Если собрать воедино аргументы в пользу назначения Юлии Тимошенко премьер-министром, высказанные Президентом в разное время и в разных местах (от Москвы до самых до окраин), то получится вроде бы непротиворечивый и убедительный триединый набор: 1) это лучшая кандидатура из всех возможных; 2) кандидатура отвечает чаяниям народа, в сознании которого уже прочно утвердилась формула «Ющенко — президент, Тимошенко — премьер»; и, наконец, 3) назначение Тимошенко есть выполнение Президентом обязательств, ранее взятых на себя кандидатом в президенты. В последнем случае Президент должен был, попросту говоря, сдержать слово.

Есть такой анекдот: «Почему мы проиграли сражение? — Было несколько причин, ваше величество. Во-первых, не было пороха…». Это я к тому, что каждая из трех вышеназванных причин выбора президентом своего первого министра является вполне достаточной, и множить резоны не было никакой необходимости. Тем более что первые две причины — на самом деле одна, и эта материальная (или, как говорил Кант, гипотетическая) причина принципиально отличается от причины третьей — идеальной и категорической.

Что было тут же подмечено социалистами, которые являются, понятное дело, убежденными материалистами. Соглашение Ющенко с Тимошенко, говорили соратники А.Мороза, подписывалось при определенных условиях (из расчета на победу в первом туре); условия изменились, следовательно, должны измениться и условия соглашения. Поскольку смысл «держания» слова заключается как раз в том, чтобы вопреки изменяющимся внешним условиям не меняться и стойко держаться ранее установленного, такая апелляция к изменившимся условиям уничтожает Слово как таковое.

Наша традиция небрежения к слову — не новейшее изобретение. Она исконная составляющая нашей культуры. «Луце жъ бы потяту быти, неже полонену быти» — торжественно обещает князь Игорь и преспокойно сдается в почетный и сытый плен. Традиция сохраняется и в казацкие времена. «Мы обещали султану мир» — пытается кошевой утихомирить своего не в меру агрессивного полковника; воевать мы «не имеем права. Если бы не клялись еще нашею верою, то, может быть, и можно было бы; а теперь нет, не можно». Но никак Бульба не может уразуметь, что это за штука такая — держать слово: «Вот у меня два сына, оба молодые люди. Еще ни разу ни тот, ни другой не был на войне, а ты говоришь — не имеем права…». Сыновья подросли, условия поменялись, какие тут обещания?

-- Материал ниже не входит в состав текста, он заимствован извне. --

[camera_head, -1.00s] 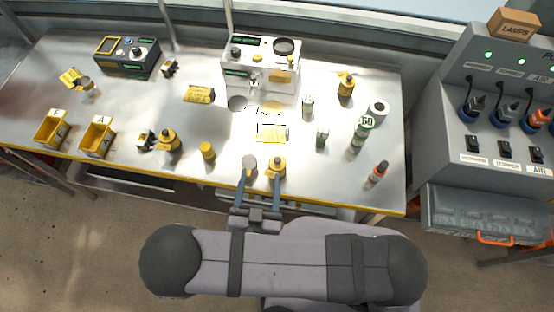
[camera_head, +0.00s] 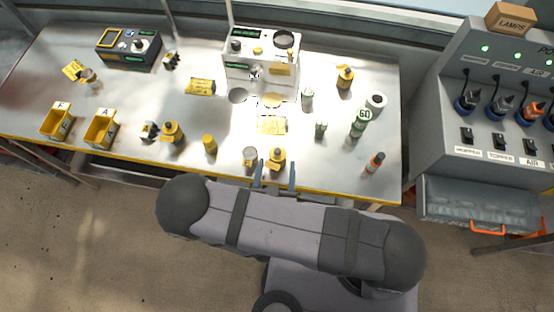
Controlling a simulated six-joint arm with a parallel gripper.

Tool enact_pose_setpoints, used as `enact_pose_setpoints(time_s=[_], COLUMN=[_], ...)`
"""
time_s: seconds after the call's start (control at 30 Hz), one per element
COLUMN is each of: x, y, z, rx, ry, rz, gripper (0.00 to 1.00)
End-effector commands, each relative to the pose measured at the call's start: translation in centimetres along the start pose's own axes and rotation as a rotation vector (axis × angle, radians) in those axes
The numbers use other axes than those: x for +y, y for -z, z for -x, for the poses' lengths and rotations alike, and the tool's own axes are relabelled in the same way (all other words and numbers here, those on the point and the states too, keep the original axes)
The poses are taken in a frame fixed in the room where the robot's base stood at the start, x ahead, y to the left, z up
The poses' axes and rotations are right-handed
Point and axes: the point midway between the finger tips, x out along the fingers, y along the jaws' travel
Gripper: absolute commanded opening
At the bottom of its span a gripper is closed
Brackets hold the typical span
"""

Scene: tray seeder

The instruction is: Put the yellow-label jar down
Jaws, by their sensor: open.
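A small grey-lidded jar with yellow on its side, seemingly the yellow-label jar (camera_head: 250,155), stands upright near the table's front edge. A squat yellow bottle (camera_head: 277,158) stands just right of it. My gripper (camera_head: 276,165) is open at the front edge. Its two blue-grey fingers appear on either side of the yellow bottle in the picture, with the left finger between bottle and jar. I cannot tell whether the fingers touch either one. The jar's label is too small to read. My arm hides the floor and part of the table edge in front.
A white machine (camera_head: 261,60) stands at the back middle. A yellow cylinder (camera_head: 209,144) and another yellow bottle (camera_head: 172,132) stand left of the jar. A green-labelled bottle (camera_head: 360,123) and an orange-topped bottle (camera_head: 375,163) stand right. Yellow bins (camera_head: 100,129) are at left.

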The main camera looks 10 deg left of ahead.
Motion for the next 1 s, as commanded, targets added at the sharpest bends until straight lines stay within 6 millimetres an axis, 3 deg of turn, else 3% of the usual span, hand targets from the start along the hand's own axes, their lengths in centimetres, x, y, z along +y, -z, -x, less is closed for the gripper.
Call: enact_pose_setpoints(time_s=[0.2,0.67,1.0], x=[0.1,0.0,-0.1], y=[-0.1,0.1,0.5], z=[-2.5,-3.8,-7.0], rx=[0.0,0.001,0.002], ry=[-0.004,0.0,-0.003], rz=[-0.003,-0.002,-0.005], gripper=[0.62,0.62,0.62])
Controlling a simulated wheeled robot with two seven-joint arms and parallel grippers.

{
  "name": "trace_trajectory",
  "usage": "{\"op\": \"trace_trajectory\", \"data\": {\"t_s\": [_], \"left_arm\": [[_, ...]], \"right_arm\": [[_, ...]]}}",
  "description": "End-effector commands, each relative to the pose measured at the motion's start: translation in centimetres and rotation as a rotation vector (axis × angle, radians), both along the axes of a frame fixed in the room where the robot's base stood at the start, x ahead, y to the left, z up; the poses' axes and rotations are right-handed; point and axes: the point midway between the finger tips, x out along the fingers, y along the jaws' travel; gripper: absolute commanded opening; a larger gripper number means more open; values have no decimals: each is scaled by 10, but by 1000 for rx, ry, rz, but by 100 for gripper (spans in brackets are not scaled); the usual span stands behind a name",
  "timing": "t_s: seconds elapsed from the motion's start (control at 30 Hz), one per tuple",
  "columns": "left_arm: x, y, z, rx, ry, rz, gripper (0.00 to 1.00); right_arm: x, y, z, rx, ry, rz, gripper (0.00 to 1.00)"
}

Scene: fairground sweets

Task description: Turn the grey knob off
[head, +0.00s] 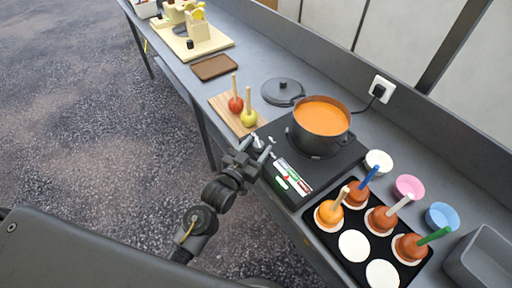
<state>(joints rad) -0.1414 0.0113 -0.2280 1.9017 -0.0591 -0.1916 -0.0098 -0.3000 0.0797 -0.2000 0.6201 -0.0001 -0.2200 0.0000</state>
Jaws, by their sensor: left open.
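My left gripper (258,149) is open at the front left corner of the black hot plate (337,160), its fingers pointing at the hot plate's front edge. Small light grey parts show around the fingertips, and the grey knob seems to be there. The gripper partly hides this spot, so I cannot tell the knob's angle or whether the fingers touch it. A panel with white, green and red labels (293,177) is on the hot plate's front, right of the gripper. A dark pot (320,143) of orange liquid stands on the hot plate. My right gripper is not in view.
A wooden board (225,112) with a red and a yellow apple on sticks lies left of the hot plate. A pot lid (283,91) lies behind. A black tray (328,240) with coated apples, small bowls and a grey bin (480,262) are at right.

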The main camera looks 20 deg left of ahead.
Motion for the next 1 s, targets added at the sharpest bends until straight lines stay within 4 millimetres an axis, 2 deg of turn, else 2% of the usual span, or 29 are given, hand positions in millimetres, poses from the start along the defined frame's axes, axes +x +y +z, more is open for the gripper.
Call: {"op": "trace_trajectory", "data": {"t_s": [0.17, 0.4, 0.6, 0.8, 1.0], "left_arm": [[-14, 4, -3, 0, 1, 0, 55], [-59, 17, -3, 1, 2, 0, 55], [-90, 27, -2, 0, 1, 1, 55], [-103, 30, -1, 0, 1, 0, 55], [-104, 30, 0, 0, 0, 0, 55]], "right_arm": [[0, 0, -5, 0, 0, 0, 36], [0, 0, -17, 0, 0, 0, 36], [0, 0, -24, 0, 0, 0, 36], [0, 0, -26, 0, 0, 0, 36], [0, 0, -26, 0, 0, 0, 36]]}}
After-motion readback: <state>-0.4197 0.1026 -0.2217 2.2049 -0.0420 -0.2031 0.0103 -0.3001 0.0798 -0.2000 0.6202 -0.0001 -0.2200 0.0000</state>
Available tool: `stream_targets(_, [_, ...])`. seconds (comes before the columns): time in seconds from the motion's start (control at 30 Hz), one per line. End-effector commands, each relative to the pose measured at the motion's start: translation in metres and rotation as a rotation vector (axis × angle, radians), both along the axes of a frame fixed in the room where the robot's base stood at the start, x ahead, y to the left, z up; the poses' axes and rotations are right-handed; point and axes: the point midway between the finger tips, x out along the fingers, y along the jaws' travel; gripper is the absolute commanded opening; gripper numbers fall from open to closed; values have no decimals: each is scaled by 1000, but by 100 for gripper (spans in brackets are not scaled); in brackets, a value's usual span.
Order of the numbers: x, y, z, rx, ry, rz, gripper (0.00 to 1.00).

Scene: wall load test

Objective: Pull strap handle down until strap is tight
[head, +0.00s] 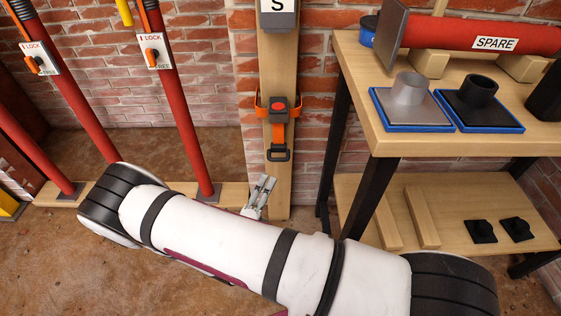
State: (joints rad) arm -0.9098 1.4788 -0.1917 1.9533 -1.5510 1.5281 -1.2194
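An orange strap (279,131) with a dark buckle (278,107) bearing a red button is fixed around a wooden post (278,70) on the brick wall. A dark loop handle (278,152) hangs from the strap's lower end, upright against the post. My gripper (268,182) is below and slightly left of the handle, apart from it in the picture. Its grey fingers point up. They are small and seen at an angle, so I cannot tell how far apart they are. My white arm hides its base and the floor behind.
Red props (176,110) with orange levers lean at the left on a wooden floor beam (226,196). A wooden workbench (430,142) stands at right, holding a red spare prop (480,37) and base plates (410,107). Its dark leg (336,130) is close to the post.

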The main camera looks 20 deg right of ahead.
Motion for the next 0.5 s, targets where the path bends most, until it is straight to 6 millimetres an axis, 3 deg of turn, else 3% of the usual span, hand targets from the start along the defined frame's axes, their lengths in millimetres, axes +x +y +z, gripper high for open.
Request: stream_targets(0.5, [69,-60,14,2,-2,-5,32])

Когда lady U говорила журналистам: не знаю случая, чтобы западные политики нарушали предвыборные соглашения, она имела в виду не современные достижения западной политической морали. Речь шла о западноевропейской традиции святости слова и клятвы. Архитипичным (и архетипическим) культурологическим примером здесь может служить «Песнь о Роланде»:

Увидел граф, что враг к нему спешит,

Стал снова лют, опять набрался сил.

Не сдастся он — не взять его живым.

Вспомните нашего князя-клятвопреступника и почувствуйте разницу!

«Вы находитесь под присягой!» — взывают в западном суде к совести человека. «Напоминаю об уголовной ответственности за дачу заведомо ложных показаний!» — запугивал свидетеля советский судья. Это не просто разные процессуальные формулировки, это цивилизационные отличия двух культур. Идеальной, духовной западной и — материальной, ценностной и прагматической евразийской.

А где мы? Что мы?

Как в президентском решении противоречиво соединены две причины, так и в нашей культуре искони присутствуют две указанные традиции. Их нужно четко разделить, и одну, ранее подавляемую и угнетаемую, всячески укреплять и развивать.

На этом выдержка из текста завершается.